Jesse, for his part, is not happy to have had to turn to Gran’ma, who practically dares him to take his shot when he says that he could easily kill her and leave, if he wanted to. “Gran’ma loves you,” she says, “more than anything.” Notably, it’s the exact same thing she said to Jesse’s mother before cutting her open.

Confessions

• I think my favorite thing about purgatory is its breakdown; as the illusion starts to fall away, little Tulip’s voice drops three octaves as she (he?) breaks character and says, “I’m a reenactor, I work here.”

• Speaking of favorites, I’m already bananas for TC and Jody. They’re unpleasant, to be sure, but Colin Cunningham and Jeremy Childs are a truly terrific twosome. There’s something weirdly thrilling about watching Jody (who is introducing while dismembering a gator) punch people so hard that clouds of blood form in the air, and something equally delightful about how TC keeps calling Jesse “li’l Jesse,” e.g., “li’l Jesse, that’s my swamp consommé.”
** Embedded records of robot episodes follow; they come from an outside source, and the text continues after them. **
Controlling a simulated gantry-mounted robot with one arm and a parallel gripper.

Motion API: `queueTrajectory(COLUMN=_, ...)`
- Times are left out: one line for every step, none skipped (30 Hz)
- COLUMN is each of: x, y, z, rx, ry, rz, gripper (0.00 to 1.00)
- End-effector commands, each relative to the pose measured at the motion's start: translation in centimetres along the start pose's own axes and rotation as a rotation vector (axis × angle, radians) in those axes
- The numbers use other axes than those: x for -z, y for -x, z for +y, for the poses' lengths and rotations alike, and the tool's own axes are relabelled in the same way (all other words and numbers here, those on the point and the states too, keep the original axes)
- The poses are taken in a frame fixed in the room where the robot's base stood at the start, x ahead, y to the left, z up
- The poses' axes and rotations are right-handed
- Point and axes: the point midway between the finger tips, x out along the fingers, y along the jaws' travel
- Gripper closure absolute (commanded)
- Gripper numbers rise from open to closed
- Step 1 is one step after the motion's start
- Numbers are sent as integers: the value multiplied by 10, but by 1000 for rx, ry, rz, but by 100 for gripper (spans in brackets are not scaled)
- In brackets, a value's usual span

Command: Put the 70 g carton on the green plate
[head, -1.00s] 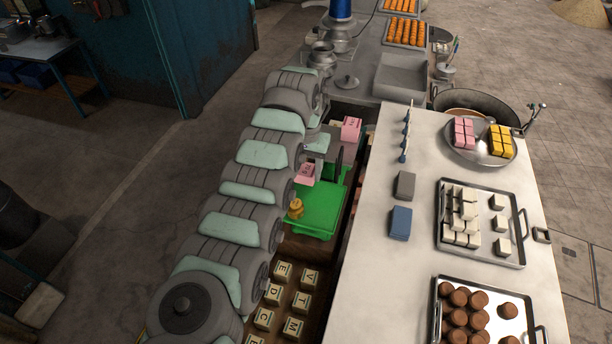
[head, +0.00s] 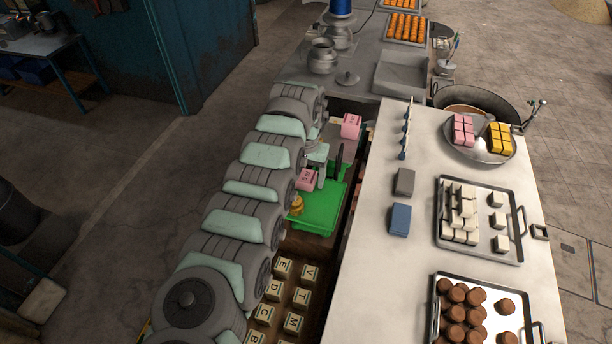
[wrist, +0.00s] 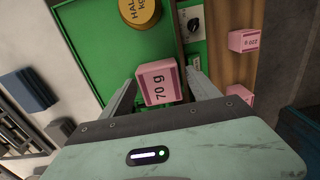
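The pink 70 g carton (wrist: 161,82) is between the fingers of my gripper (wrist: 162,78) in the wrist view, its label facing the camera. The fingers appear to press its sides, and it appears held above the green surface. The carton (head: 306,180) also shows in the head view, at my gripper (head: 318,168), beside the far-left edge of the green plate (head: 322,212). The plate (wrist: 92,48) fills the upper left of the wrist view. A yellow half-kg weight (wrist: 140,10) stands on it; this weight (head: 297,204) is at its left edge in the head view.
Other pink cartons (wrist: 243,40) (wrist: 239,106) stand right of the green scale with its dial (wrist: 194,25). Lettered blocks (head: 283,268) lie in front of the plate. A white counter (head: 375,270) with trays borders it on the right. Bare plate remains right of the weight.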

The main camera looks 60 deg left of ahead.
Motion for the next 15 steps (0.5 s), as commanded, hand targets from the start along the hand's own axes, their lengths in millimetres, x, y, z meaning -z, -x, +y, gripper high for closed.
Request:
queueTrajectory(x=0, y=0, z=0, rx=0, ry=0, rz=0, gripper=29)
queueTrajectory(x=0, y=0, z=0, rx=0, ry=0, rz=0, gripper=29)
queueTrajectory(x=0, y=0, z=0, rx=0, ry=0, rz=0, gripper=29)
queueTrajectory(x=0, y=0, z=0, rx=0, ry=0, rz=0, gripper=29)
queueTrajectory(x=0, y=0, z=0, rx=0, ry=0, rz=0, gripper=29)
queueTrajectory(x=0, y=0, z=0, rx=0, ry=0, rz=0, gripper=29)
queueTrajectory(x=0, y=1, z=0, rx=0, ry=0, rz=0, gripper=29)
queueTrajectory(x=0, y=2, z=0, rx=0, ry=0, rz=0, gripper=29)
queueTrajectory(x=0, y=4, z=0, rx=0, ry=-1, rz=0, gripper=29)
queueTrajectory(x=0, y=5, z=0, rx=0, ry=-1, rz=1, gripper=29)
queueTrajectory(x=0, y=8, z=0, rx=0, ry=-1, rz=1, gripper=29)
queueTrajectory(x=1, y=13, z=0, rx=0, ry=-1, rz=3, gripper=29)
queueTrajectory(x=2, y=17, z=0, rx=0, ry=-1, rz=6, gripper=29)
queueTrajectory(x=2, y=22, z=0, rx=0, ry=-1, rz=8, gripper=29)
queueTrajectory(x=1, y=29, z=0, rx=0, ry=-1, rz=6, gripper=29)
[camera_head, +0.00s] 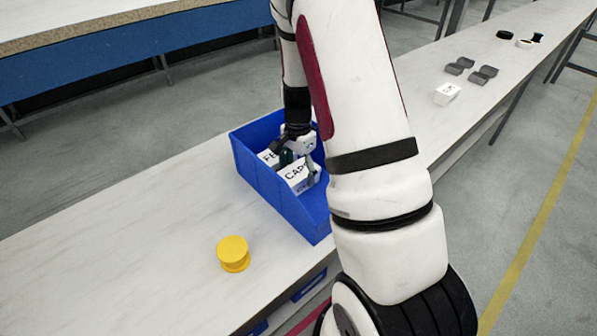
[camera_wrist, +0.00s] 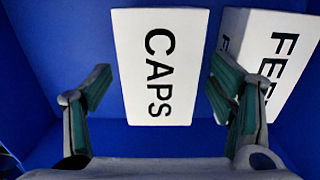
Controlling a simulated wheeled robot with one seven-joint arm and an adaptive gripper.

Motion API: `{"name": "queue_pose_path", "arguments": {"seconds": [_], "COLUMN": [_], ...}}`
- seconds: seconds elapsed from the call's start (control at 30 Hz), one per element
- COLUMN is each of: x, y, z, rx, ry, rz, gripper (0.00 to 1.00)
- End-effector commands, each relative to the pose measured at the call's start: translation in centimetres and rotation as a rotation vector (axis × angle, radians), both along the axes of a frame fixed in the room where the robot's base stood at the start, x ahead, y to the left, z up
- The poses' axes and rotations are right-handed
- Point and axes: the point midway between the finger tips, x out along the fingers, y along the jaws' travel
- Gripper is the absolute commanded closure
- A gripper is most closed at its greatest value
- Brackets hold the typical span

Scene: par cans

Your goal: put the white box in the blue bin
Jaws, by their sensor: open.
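The blue bin (camera_head: 262,182) stands on the long white table, and its blue inside fills the wrist view (camera_wrist: 50,30). A white box marked CAPS (camera_head: 297,177) is in the bin; it also shows in the wrist view (camera_wrist: 158,65). A second white box, its label starting FEE (camera_head: 267,157), is beside it and shows at the right of the wrist view (camera_wrist: 285,50). My gripper (camera_head: 300,166) is in the bin, open, with a finger on each side of the CAPS box and visible gaps. Another white box (camera_head: 446,94) is on the table at the right.
A yellow spool-like item (camera_head: 233,254) stands on the table left of the bin. Grey blocks (camera_head: 470,71) and small black and tan items (camera_head: 522,40) lie farther along the table. A blue-sided bench (camera_head: 140,60) is behind. The table's left part is clear.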

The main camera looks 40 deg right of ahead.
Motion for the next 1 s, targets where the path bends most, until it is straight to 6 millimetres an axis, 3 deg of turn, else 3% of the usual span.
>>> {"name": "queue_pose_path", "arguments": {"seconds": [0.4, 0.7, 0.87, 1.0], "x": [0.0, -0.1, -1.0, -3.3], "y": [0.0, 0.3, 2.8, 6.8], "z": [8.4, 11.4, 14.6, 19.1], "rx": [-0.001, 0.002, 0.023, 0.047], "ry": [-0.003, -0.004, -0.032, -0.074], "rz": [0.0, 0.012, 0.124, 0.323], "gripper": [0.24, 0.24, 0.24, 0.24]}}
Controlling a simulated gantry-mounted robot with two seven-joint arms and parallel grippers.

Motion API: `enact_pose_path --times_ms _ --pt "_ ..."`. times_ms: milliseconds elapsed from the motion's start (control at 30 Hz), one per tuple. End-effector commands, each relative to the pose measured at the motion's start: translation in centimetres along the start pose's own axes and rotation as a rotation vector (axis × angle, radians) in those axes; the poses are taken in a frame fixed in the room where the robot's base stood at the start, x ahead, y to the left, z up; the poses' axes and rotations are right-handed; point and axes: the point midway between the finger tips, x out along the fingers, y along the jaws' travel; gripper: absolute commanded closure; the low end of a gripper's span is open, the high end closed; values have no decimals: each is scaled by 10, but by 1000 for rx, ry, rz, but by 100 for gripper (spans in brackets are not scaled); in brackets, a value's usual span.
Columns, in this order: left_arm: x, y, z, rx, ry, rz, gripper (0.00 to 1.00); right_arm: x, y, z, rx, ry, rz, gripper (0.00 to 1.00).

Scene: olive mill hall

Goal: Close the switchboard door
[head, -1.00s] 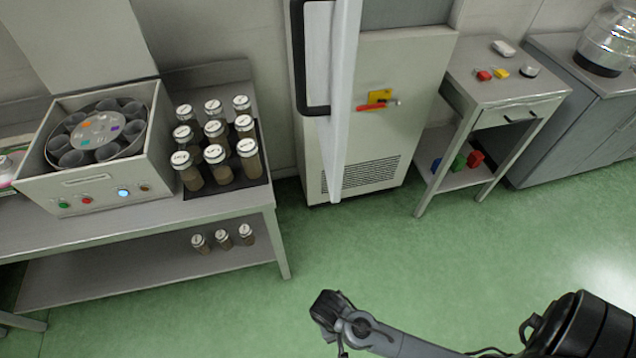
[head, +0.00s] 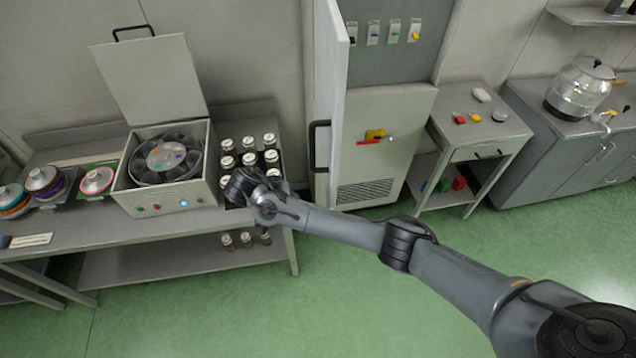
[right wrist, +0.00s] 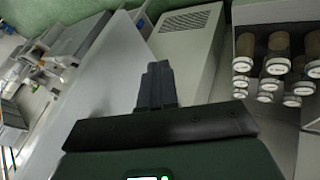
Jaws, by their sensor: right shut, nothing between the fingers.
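The switchboard (head: 380,120) is a tall grey cabinet. Its pale door (head: 330,90) stands open, swung outward and seen nearly edge-on in the head view, with a black handle (head: 319,147) on its left face. A row of small switches (head: 395,32) shows inside. My right gripper (head: 238,187) is to the left of the door, in front of the jars, and apart from the handle. In the right wrist view the fingers (right wrist: 157,85) are together and empty, with a large pale panel (right wrist: 95,85) beyond them at left. My left gripper is not in view.
Several lidded jars (head: 249,145) and an open-lidded centrifuge (head: 160,198) stand on the left bench (head: 110,225). A side table (head: 465,100) is right of the switchboard, beside a grey counter (head: 560,140) with a glass vessel (head: 580,88). Green floor (head: 350,290) in front is open.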

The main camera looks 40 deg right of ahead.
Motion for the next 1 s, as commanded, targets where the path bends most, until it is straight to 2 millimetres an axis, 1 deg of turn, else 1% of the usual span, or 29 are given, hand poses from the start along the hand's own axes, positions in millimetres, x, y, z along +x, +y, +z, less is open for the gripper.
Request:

• The relationship between Jody and Jesse is also particularly fascinating, as there’s a semi-paternal vibe to it despite the fact that Jody killed Jesse’s real father; Jody’s way of welcoming Jesse back to is get him to fight him. It only serves to emphasize just how strong Jody is, as he literally picks up a truck to drop on Jesse’s head before Gran’ma tells him to cut it out.

• I have never been more scared of anyone than I am of Betty Buckley in this show, which is to say, it looks like this season is going to be a lot of fun. Buckle up!